In the passages to which I referred earlier, my right hon. Friend the Member for Kingston-upon-Thames, cross-examining to find the level of the B.A.C. commitment in the Concorde aircraft, reminded us how all too often it is argued that when companies depend almost entirely on one project it can shatter a company's future should that project fail. I read with particular interest the way in which it had originally been argued that there were vast assets inside B.A.C. which had been created, as it were, for the purposes of the Concorde project. It was then revealed under my right hon. Friend's cross-examination that they were entirely assets that had been placed there by the Government.

Mr. Boyd-Carpenter

At the expense of the Government.

Mr. Biffen

I beg my right hon. Friend's pardon.
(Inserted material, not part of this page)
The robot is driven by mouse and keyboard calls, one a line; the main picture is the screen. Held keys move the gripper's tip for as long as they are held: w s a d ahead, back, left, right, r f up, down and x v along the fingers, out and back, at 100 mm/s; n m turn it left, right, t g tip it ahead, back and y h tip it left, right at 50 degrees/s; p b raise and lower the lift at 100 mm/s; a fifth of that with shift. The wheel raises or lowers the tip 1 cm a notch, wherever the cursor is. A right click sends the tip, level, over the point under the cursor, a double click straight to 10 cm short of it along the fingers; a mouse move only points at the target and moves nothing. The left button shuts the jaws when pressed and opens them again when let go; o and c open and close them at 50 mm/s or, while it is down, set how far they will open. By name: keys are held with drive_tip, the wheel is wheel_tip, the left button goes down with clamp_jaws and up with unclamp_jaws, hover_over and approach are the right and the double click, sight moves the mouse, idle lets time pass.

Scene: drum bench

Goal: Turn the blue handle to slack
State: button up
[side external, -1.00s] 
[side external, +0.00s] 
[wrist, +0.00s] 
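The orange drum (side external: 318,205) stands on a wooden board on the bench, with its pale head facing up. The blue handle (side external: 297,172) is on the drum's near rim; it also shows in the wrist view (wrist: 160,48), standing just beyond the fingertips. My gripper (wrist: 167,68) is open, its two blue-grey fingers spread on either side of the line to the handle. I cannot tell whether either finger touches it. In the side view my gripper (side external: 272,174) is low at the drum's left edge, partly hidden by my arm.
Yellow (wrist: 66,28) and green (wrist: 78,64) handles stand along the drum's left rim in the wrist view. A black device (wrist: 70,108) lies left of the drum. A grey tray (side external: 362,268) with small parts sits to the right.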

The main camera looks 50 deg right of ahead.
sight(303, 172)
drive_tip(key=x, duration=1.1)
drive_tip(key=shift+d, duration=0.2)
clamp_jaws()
Of course that is so.

I should like to think that at some stage the Public Accounts Committee will bring its scrutiny to bear on the money which we shall be voting, £42 million, and whatever may follow it, to sustain Rolls-Royce in the difficulty it has encountered in this particular project with Lockheed.

The Committee has contributed much to our understanding of the use and misuse of public funds over the years, but I suspect that we shall be more than ever in its debt if it can illuminate some of the uncertainties and darknesses that surround that particular Rolls-Royce project.

Question put and agreed to.

Resolved, That this House takes note of the First, Second and Third Reports from the Committee of Public Accounts in the last Session of Parliament and of the Treasury Minute on those Reports (Command Paper No. 4518).